Investing remains an intimidating experience for many people, as 22% of older Millennials - ages 33-41 - have said that they are intimidated by the stock market, and how it can often feel rigged against individual investors.

However, investing still presents multiple opportunities for individuals to grow their investment portfolio and further increase their earnings over the long term. Yet, for advisors, it’s becoming increasingly clear that younger generations have different goals for their money.

Some may be saving their investment to buy a house, while others are looking to pay off student loans or pay off car loans before they have to retire. Many are saving for retirement, while others are seemingly investing to build something they can live off as the cost of living dives deeper into their disposable income.

Whatever a person’s investing goal might be, it’s time for advisors to begin inspiring the next generation by playing an active role in their investment journey.

Get onto their level of understanding

A barrier that often exists between advisors and younger generations is the idea that they have the same level of understanding as their older peers when it comes to investing.

Yes, we can say that with all the available tech and tools younger generations should be dominating the market, however, investing hasn’t changed much over the last several years, and for novice investors, this can seem intimidating.

Advisors need to meet these investors at their level of understanding. Some investors might be leaving high school in the next few months, others may be starting their professional careers, and some may already have kids and are looking to build a retirement fund.

These generations are more diverse than ever before, with many of them coming from various social and financial backgrounds. Applying the template or blueprint which you’ve used for years might be more difficult than you’d expect.

Younger investors are more agile and often less prone to expose themselves to riskier and more volatile investment vehicles. Meeting them at their level, with either introductory plans, talks, or even showing them how different investments work can help them better understand where they can invest their money.

Creating a platform through which newer and less experienced investors can share thoughts and ideas on investing will help encourage them to be more open to different investment opportunities and how they can leverage these to their best ability.

Become more digitally savvy

Younger generations are more tech-savvy and digitally native. A majority of younger generations don’t know a world without the internet, while others have always known a world with computers, smartphones, tablets, and other tech devices.

Being an advisor for younger generations means that one will need to change the way you reach out to the market. Younger investors, as we’ve seen, find a majority of their information on social media platforms, financial websites, or even news sites.

Reaching these audiences requires advisors to become more digitally equipped, sharing the right message with the right audience. Whether it’s financial and investing advice, or sharing insight into how economic events will influence their investments in the short term, younger generations are more online and digitally engaged than their older constituents.

While it’s important to have an online presence, whether on social media or through a website, advisors and brokers need to be clear about their goals, and what they are looking to share with younger investors.

Addressing several issues all at once can be overwhelming, so instead focus on common areas which you’ve noticed have gained a lot of attention from younger investors - budgeting, personal finance, financial literacy - and provide authoritative, yet insightful information to online audiences.

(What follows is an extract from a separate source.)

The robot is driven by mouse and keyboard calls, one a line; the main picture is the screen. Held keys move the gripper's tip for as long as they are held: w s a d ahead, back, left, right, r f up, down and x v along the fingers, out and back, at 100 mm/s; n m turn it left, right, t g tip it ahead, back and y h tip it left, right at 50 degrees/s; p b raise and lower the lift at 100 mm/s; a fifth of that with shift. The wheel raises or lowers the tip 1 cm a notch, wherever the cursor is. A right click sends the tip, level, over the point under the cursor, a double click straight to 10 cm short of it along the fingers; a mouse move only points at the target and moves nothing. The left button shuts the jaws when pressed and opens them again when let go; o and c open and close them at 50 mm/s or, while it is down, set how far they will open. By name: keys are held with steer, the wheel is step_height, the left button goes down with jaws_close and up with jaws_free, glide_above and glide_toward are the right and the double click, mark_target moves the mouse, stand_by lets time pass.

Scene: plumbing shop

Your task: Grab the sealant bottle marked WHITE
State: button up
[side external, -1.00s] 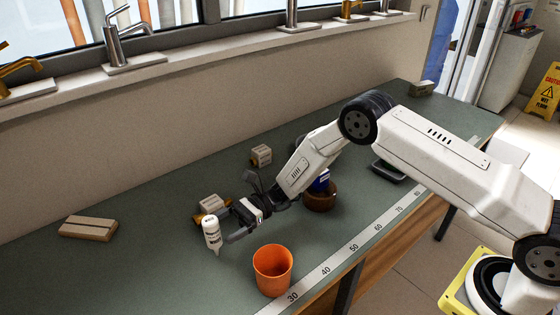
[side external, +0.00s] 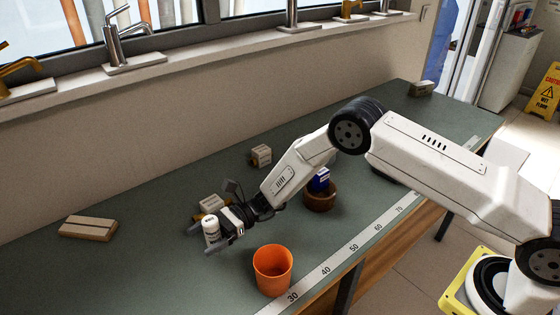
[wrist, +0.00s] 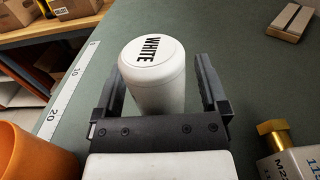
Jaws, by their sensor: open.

Being more digitally visible encourages young people to take more interest in the information you might share, or the things you might talk about. Be sure to share insightful, yet meaningful content that captivates audiences, and keeps them engaged.

Create more personalized experiences

Personalization is key to investing. Young people consider personal experiences, even in wealth management, as a crucial component.

One research study found that more than 65% of Millennials were willing to pay more for personalized investing products and services. The same study found that 47% of those aged 35 years and younger mentioned that technology will make financial advisors more important in the coming years.

Taking this into consideration, we begin to understand how important both technology and personalization can be for young people, but how do advisors make the investment experience more personal for their cohort of novice investors?

One strategy could be to tell a story. Informing people of where and how you started as an investor and later an advisor can help encourage them that investing is a long process, and often consists of both losses and gains.

Another way to be more personal is to share the experience of other investors that have started at the same place where they may currently be, and how they’ve built their portfolio over the years.

Personalization can be an encouraging factor if you’re an advisor looking to help influence and inspire young people to be more active investors. Providing them with more tailored experiences, whether it’s through the investment options they can choose from, or showcasing how a specific investment vehicle might work in favor of their goals could be an encouraging strategy.

Don’t just tell them, show them

There are hundreds, if not thousands of investment-related articles available on the internet that any Millennial or Gen Z can access through their mobile device. While they need to stay informed and up-to-date about their investments and financial markets, it’s often more effective to show them how different changes in the market will influence their goals.

Start with a simple concept such as the power of compounding. While some people may know what it is and have read about it before, using visual cues could be more impactful and meaningful for young investors.

Highlighting how keeping money in a savings account will accumulate smaller returns, than investing it into ETFs per se, will help them realize the value of putting their money to work and further diversifying their portfolios.

Another way could be to explain to them how reinvesting their returns could present them with better outcomes in the long run, instead of using their profits. Maybe giving a deep dive into what the difference is between equity shares and preference shares will also help them stay more informed throughout their investment journey.

Young people have been told all their lives to save and prepare for retirement, yet no one has ever shown them how to do it. Being more visually active, whether it’s online or in person helps people better understand how their money is being put to work, and what the benefits can be of investing sooner, rather than waiting.

The takeaway

There continue to be ongoing changes in how younger investors perceive the stock and investment market. For many of them, the thought of putting money into something they know nothing about can be overwhelming and intimidating at times.

As financial advisors, playing a more active part in educating and informing young people how investments work, and how it will benefit them in the long run will give them a better understanding of how they can let their money work for them.

Yes, it’s important not to forget about older seasoned investors that are coming onto the market, however, the next generation of investors is already taking a more prominent seat at the table, and it’s time that advisors step up to the plate and help instruct them towards the right direction.